▶ _Problem description_
Reproduce only the lines from the one containing "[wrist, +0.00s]" through the one containing "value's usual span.", exactly as written and with both ends included.

▶ _Collected material_
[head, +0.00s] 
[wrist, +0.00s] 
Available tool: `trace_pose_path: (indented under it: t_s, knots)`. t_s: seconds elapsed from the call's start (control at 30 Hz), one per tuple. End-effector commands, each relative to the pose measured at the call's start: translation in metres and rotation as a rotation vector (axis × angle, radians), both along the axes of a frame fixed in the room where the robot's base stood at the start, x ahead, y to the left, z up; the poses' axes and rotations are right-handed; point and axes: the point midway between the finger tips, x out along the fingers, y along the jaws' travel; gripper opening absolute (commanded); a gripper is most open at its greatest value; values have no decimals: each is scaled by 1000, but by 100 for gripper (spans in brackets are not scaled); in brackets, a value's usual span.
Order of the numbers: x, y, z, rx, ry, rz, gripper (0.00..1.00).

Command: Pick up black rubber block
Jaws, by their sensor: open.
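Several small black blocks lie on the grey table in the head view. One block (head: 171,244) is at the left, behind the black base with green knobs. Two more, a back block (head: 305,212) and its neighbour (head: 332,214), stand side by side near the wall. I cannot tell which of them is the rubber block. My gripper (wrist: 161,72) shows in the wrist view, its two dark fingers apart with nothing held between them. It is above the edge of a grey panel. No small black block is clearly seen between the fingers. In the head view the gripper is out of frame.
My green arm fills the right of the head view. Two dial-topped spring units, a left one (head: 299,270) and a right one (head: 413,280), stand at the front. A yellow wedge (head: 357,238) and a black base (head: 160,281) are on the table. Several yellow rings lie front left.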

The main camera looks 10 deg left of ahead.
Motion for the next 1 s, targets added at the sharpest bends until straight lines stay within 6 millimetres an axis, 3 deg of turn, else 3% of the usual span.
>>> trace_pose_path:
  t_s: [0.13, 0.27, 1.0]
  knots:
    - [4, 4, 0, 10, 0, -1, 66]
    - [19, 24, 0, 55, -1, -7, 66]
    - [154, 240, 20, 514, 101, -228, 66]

▶ _The output_
[wrist, +0.00s] 
Available tool: `trace_pose_path: (indented under it: t_s, knots)`. t_s: seconds elapsed from the call's start (control at 30 Hz), one per tuple. End-effector commands, each relative to the pose measured at the call's start: translation in metres and rotation as a rotation vector (axis × angle, radians), both along the axes of a frame fixed in the room where the robot's base stood at the start, x ahead, y to the left, z up; the poses' axes and rotations are right-handed; point and axes: the point midway between the finger tips, x out along the fingers, y along the jaws' travel; gripper opening absolute (commanded); a gripper is most open at its greatest value; values have no decimals: each is scaled by 1000, but by 100 for gripper (spans in brackets are not scaled); in brackets, a value's usual span.

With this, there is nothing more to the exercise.